Any hints are very appreciated.
Kind regards,
Babak S. Hosseini
The code is attached to this message.
# Mixed form (phase field, chemical potential) Cahn-Hilliard solver.
#
# The code is based on the fenics19 Cahn-Hilliard demo and has slightly
# been modified to additionally consider a nonlinear Neumann boundary
# condition for imposing the contact angle boundary condition:
#
# \nabla c \cdot n = 1/(eps sqrt(2)) cos( \theta ) (1 - c^2) (contact angle)
# eps := parameter related to the interface thickness
# \theta := contact angle
#
# As far as modifications of the original code are concerned, the
# double well function has been replaced by
# f = 0.25 * (c-1)**2 * (c+1)**2
# which is suitable for c \in [-1,1]
#
# As test case we use a unit square that is "filled" in the upper and lower
# parts with c = +1, and c = -1, respectively.
# This initial condition defines a fluid-fluid interface that is orthogonal to
# the domain boundary.
# Note that the right hand side of the contact angle b.c. vanishes
# for a contact angle of 90 degrees.
# In fact the fluid-fluid interface remains orthogonal to the domain boundary
# if we do nothing or impose a contact angle b.c. with \theta = 90.
# However, specifying some other angle, say 45 degrees, lets the code break down.
# It would be very interesting to find out why this happens and how one can fix it.
#
#
# Equations referred to are from the following paper:
# Isogeometric Analysis of the Navier-Stokes-Cahn-Hilliard
# equations with application to incompressible two-phase flows.
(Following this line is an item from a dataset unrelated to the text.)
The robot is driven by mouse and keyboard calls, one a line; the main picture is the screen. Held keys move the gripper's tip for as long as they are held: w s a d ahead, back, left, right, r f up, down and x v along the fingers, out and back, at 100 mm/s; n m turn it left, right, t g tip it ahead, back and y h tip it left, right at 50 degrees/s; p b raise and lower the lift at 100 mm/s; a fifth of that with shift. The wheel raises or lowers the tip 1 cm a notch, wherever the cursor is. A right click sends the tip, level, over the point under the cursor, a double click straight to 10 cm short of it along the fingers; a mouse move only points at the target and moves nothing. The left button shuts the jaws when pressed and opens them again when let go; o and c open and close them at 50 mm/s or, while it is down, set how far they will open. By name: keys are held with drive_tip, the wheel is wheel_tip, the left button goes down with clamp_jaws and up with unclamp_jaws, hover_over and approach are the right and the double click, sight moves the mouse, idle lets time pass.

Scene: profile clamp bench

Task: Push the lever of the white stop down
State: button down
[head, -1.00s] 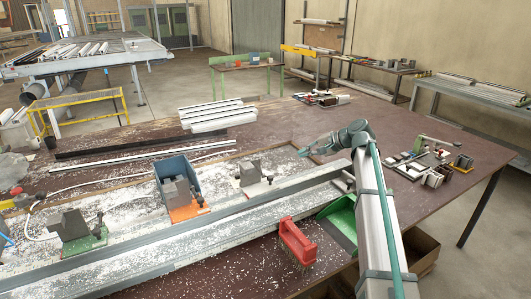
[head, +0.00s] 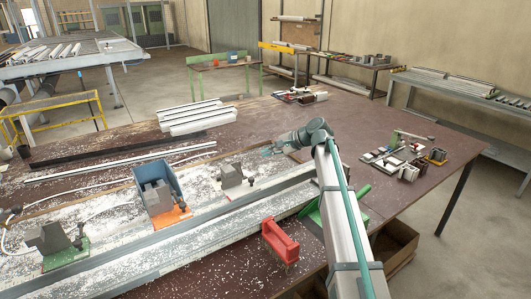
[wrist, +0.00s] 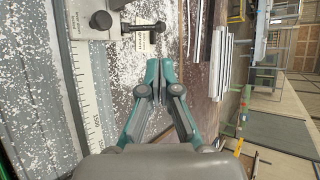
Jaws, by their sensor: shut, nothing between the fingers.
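The white stop (head: 229,186) stands on the metal rail bed, rightmost of three stops, with a grey block on it and a dark lever with a knob (head: 251,180) on its right side. In the wrist view, part of the white stop (wrist: 82,20) is at the top left, and its black lever (wrist: 143,27) reaches right from it over a small label. My gripper (head: 266,152) is behind and right of the white stop, apart from it. In the wrist view my gripper (wrist: 155,68) is shut and empty, its fingertips just below the lever in the picture, not visibly touching it.
An orange stop (head: 172,217) with a blue bin (head: 172,175) behind it and a green stop (head: 66,256) stand to the left. White profiles (head: 197,120) lie behind. White chips cover the bed.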

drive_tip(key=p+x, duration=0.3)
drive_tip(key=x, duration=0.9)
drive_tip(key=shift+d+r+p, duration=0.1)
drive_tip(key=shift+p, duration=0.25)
# Babak S. Hosseini et al.
#
# Run the code as follows:
# $: python3 demo_cahn-hilliard.py
# =================================================================
import random
from dolfin import *
# Class representing the intial conditions
class InitialConditions(UserExpression):
def __init__(self, **kwargs):
random.seed(2 + MPI.rank(MPI.comm_world))
super().__init__(**kwargs)
def eval(self, values, x):
# test case: divided domain (unit square with the upper half filled with +1 and the lower half filled with -1):
minval = -1
maxval = 1
if x[1] <= 0.5:
values[0] = minval
else:
values[0] = maxval
def value_shape(self):
return (2,)
# Class for interfacing with the Newton solver
class CahnHilliardEquation(NonlinearProblem):
def __init__(self, a, L):
NonlinearProblem.__init__(self)
self.L = L
self.a = a
def F(self, b, x):
assemble(self.L, tensor=b)
def J(self, A, x):
assemble(self.a, tensor=A)
# Model parameters
iface_eps = 0.04 # inteface thickness (lmbda = eps**2)
st = 1 # surface tension
# Paramters alpha and beta related to the surface tension and diffuse interface width.
# See eqn (24)
aux = 3.0 / (2 * sqrt( 2.0 ));
alpha = aux * st * iface_eps;
beta = aux * st / iface_eps;
dt = 5.0e-06 # time step
theta = 0.5 # time stepping family, e.g. theta=1 -> backward Euler, theta=0.5 -> Crank-Nicolson
# Form compiler options
parameters["form_compiler"]["optimize"] = True
parameters["form_compiler"]["cpp_optimize"] = True
# Create mesh and build function space
mesh = UnitSquareMesh.create(200, 200, CellType.Type.quadrilateral)
#bsh begin
# FIXME: We need P2 Lagrange elements
# The code fails to work with elements of degree 2..very strange
#bsh end
P1 = FiniteElement("Lagrange", mesh.ufl_cell(), 1)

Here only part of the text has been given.